## WHAT THE EXERCISE ASKS
Each line that holds the word "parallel" should be returned.

— Start INPUT FOR THIS TASK —

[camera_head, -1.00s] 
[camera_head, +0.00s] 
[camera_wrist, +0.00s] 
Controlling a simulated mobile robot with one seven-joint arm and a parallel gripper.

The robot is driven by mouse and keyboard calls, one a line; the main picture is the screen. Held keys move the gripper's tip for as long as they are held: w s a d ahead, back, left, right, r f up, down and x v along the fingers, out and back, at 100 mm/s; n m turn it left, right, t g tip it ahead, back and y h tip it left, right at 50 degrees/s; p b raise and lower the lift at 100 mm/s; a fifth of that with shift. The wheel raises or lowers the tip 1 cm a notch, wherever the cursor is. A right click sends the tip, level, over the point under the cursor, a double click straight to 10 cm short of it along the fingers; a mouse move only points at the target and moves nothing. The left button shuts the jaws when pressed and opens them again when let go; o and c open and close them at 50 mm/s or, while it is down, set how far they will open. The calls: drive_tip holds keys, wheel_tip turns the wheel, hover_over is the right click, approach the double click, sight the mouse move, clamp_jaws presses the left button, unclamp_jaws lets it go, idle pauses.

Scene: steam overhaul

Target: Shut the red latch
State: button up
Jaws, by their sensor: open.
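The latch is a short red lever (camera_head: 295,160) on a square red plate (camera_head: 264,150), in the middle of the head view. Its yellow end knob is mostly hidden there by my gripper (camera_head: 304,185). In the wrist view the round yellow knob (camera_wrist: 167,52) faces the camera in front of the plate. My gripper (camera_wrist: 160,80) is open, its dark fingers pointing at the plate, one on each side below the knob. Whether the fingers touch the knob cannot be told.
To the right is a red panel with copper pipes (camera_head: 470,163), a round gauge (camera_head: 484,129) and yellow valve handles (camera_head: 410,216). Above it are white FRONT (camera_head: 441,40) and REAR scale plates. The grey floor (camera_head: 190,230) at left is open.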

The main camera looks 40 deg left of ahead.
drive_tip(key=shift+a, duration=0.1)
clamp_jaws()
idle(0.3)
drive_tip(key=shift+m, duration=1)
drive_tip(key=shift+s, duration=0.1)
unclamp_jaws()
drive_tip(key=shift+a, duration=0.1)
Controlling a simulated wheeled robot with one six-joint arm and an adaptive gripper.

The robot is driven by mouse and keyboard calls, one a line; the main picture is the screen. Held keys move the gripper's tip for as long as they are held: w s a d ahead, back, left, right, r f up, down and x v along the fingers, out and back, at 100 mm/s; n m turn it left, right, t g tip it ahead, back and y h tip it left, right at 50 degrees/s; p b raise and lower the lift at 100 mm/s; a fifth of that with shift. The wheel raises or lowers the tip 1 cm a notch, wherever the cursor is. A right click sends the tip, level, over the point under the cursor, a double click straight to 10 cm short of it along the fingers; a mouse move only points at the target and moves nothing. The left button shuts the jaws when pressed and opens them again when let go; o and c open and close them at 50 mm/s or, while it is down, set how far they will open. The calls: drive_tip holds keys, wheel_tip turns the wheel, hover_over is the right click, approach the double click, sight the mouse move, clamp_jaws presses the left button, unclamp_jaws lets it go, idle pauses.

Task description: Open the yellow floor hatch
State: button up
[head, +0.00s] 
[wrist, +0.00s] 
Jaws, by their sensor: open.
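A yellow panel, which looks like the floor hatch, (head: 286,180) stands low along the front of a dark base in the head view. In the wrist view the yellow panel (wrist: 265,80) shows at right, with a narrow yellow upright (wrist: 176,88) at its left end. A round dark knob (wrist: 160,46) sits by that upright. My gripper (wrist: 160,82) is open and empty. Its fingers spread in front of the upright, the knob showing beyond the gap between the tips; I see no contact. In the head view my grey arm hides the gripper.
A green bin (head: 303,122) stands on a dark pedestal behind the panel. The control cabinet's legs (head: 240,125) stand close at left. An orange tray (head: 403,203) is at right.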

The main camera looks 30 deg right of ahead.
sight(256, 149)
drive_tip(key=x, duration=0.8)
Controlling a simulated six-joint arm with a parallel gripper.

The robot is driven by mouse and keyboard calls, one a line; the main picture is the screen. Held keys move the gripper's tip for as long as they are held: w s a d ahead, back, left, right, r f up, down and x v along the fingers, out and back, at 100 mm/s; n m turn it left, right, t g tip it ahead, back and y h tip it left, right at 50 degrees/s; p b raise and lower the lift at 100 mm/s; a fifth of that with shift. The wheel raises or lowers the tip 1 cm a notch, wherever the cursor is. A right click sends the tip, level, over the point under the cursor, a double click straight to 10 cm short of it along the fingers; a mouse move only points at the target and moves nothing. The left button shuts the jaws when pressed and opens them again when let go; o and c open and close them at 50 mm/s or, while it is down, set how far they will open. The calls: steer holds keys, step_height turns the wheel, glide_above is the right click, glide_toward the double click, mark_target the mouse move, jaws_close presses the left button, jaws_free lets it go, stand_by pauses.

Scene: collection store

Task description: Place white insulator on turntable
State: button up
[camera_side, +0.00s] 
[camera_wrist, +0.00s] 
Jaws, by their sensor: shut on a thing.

— End INPUT FOR THIS TASK —

## THE RESULT
Controlling a simulated mobile robot with one seven-joint arm and a parallel gripper.
Controlling a simulated six-joint arm with a parallel gripper.

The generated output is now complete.